Written instruction. Give the listing again in full, exactly as written.

Working data.
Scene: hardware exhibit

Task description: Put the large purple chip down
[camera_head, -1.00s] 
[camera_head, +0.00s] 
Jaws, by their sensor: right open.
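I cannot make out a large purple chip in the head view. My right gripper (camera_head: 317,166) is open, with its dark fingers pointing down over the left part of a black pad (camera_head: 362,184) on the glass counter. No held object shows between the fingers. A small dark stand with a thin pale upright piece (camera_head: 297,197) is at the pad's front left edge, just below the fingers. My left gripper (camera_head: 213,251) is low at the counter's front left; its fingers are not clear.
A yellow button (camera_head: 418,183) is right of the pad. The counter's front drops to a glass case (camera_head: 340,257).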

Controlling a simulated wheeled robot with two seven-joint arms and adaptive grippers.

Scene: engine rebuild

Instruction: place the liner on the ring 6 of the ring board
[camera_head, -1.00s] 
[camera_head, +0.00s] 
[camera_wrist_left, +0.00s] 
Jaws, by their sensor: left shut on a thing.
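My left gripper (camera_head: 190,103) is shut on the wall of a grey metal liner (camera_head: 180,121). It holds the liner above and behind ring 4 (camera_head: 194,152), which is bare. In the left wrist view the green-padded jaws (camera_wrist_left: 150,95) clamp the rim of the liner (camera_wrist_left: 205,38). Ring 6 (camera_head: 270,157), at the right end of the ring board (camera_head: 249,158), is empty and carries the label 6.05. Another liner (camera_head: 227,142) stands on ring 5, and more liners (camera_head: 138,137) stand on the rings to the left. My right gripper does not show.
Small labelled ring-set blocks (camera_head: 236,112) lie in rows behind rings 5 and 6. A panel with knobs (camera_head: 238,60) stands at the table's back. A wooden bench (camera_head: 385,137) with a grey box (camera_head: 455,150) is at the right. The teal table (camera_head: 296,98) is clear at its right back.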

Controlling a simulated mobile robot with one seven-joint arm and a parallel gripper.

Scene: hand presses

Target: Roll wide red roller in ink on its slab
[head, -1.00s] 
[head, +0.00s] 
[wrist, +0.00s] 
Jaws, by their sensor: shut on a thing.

Result of the exercise.
Scene: hardware exhibit

Task description: Put the large purple chip down
[camera_head, -1.00s] 
[camera_head, +0.00s] 
Jaws, by their sensor: right open.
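I cannot make out a large purple chip in the head view. My right gripper (camera_head: 317,166) is open, with its dark fingers pointing down over the left part of a black pad (camera_head: 362,184) on the glass counter. No held object shows between the fingers. A small dark stand with a thin pale upright piece (camera_head: 297,197) is at the pad's front left edge, just below the fingers. My left gripper (camera_head: 213,251) is low at the counter's front left; its fingers are not clear.
A yellow button (camera_head: 418,183) is right of the pad. The counter's front drops to a glass case (camera_head: 340,257).

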Controlling a simulated wheeled robot with two seven-joint arms and adaptive grippers.

Scene: engine rebuild

Instruction: place the liner on the ring 6 of the ring board
[camera_head, -1.00s] 
[camera_head, +0.00s] 
[camera_wrist_left, +0.00s] 
Jaws, by their sensor: left shut on a thing.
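My left gripper (camera_head: 190,103) is shut on the wall of a grey metal liner (camera_head: 180,121). It holds the liner above and behind ring 4 (camera_head: 194,152), which is bare. In the left wrist view the green-padded jaws (camera_wrist_left: 150,95) clamp the rim of the liner (camera_wrist_left: 205,38). Ring 6 (camera_head: 270,157), at the right end of the ring board (camera_head: 249,158), is empty and carries the label 6.05. Another liner (camera_head: 227,142) stands on ring 5, and more liners (camera_head: 138,137) stand on the rings to the left. My right gripper does not show.
Small labelled ring-set blocks (camera_head: 236,112) lie in rows behind rings 5 and 6. A panel with knobs (camera_head: 238,60) stands at the table's back. A wooden bench (camera_head: 385,137) with a grey box (camera_head: 455,150) is at the right. The teal table (camera_head: 296,98) is clear at its right back.

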Controlling a simulated mobile robot with one seven-joint arm and a parallel gripper.

Scene: hand presses

Target: Roll wide red roller in ink on its slab
[head, -1.00s] 
[head, +0.00s] 
[wrist, +0.00s] 
Jaws, by their sensor: shut on a thing.

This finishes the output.